Work to complete: Tally every line of the listing where the string "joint" is found, and state the total alone.

** Start **

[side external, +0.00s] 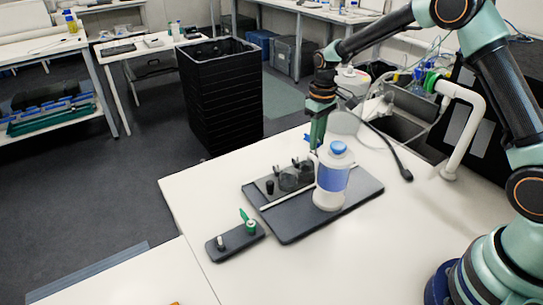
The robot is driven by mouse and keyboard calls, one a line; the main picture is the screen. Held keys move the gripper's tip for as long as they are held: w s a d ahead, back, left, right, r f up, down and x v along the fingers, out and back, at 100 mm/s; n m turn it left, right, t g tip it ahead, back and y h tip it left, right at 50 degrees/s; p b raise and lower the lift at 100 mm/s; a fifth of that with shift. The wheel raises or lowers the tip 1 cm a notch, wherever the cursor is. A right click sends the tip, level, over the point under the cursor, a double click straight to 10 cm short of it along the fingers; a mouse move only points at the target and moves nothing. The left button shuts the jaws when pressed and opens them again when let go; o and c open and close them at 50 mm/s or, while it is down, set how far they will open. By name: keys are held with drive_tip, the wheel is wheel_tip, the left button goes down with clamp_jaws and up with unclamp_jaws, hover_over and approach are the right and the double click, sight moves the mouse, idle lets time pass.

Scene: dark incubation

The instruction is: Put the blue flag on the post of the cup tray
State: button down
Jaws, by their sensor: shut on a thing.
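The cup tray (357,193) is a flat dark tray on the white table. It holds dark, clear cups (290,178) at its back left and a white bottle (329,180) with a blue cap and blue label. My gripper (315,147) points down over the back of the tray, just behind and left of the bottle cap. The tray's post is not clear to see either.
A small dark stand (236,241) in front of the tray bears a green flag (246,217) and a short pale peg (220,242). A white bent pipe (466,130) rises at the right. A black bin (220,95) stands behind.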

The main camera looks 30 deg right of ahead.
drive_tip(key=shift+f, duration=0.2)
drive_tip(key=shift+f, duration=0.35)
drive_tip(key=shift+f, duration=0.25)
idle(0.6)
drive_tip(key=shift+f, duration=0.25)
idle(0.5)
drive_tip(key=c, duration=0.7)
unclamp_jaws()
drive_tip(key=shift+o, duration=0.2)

** End **
** Start **

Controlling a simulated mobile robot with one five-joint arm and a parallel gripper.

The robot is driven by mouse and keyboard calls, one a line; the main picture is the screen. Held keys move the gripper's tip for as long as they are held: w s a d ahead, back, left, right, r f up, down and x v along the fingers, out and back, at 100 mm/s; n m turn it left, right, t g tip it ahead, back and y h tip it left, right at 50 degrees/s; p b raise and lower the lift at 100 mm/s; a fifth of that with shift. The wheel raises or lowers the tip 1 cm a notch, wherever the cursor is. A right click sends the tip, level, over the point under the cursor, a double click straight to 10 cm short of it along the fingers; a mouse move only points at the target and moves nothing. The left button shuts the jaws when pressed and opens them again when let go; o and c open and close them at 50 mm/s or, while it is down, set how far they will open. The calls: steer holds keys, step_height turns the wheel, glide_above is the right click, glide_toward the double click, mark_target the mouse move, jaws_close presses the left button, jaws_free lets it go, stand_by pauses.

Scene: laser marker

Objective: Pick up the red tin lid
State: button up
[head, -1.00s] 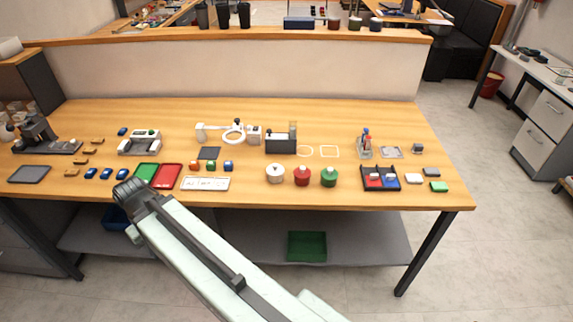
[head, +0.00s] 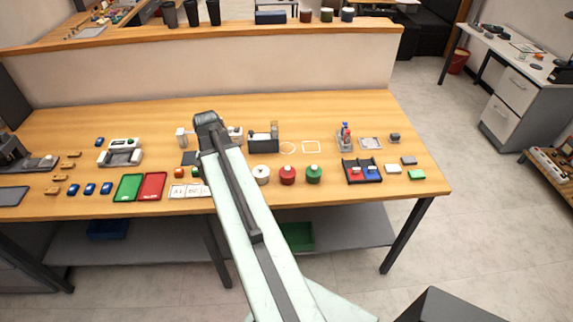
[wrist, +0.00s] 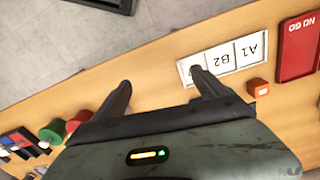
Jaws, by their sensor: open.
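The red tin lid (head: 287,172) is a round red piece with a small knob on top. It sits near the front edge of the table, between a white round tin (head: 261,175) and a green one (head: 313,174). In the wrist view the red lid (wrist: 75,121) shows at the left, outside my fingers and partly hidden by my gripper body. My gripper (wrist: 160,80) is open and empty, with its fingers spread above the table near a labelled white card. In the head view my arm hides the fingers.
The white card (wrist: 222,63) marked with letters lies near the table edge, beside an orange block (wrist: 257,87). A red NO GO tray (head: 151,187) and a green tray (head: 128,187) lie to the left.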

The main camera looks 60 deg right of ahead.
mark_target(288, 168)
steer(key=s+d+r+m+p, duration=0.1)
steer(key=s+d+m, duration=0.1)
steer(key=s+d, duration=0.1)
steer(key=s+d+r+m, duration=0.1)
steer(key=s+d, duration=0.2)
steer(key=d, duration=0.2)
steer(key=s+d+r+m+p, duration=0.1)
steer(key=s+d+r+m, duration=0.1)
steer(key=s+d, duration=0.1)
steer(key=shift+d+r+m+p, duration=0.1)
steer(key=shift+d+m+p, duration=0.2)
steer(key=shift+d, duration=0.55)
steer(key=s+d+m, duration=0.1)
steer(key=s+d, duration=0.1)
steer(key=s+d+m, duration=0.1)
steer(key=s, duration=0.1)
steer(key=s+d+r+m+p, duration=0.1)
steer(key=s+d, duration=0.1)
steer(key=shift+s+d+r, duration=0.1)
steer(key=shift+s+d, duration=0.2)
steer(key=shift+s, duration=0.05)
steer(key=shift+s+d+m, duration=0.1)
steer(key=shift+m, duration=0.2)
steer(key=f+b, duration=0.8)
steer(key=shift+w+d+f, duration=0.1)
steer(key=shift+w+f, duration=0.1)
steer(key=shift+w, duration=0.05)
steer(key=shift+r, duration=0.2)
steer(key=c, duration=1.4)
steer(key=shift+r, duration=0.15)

** End **
** Start **

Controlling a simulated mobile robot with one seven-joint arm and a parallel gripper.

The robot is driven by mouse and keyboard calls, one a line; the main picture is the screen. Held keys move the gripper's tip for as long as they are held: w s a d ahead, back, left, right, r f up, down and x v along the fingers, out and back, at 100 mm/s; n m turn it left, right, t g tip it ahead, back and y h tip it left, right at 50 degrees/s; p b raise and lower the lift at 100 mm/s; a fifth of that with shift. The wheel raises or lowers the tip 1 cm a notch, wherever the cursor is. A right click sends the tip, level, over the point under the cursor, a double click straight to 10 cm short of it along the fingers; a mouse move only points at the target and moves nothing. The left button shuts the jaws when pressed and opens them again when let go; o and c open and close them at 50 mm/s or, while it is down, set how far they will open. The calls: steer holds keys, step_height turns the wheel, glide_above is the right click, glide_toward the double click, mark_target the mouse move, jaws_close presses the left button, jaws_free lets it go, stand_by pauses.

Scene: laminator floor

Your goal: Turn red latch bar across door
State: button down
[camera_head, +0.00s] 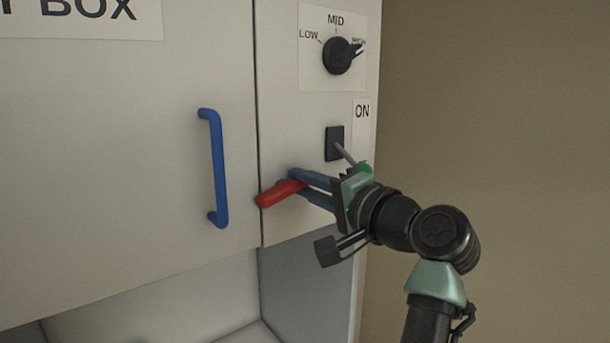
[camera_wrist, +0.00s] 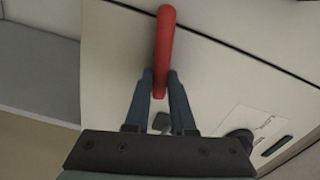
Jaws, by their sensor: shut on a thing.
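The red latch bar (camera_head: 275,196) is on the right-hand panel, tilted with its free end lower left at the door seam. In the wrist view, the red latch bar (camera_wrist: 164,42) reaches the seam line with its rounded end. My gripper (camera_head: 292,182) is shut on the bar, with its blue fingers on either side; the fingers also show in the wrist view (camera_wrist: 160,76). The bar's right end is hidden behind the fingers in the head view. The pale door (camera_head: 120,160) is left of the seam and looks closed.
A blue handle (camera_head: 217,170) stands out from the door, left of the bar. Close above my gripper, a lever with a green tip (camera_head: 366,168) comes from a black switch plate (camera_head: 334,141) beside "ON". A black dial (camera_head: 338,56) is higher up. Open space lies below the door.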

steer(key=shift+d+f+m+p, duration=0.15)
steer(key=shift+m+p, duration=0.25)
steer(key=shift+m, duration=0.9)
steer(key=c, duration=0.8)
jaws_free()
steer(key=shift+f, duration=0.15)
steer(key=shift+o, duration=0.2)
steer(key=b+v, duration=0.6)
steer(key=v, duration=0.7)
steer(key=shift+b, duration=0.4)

** End **

Solution to the exercise: 2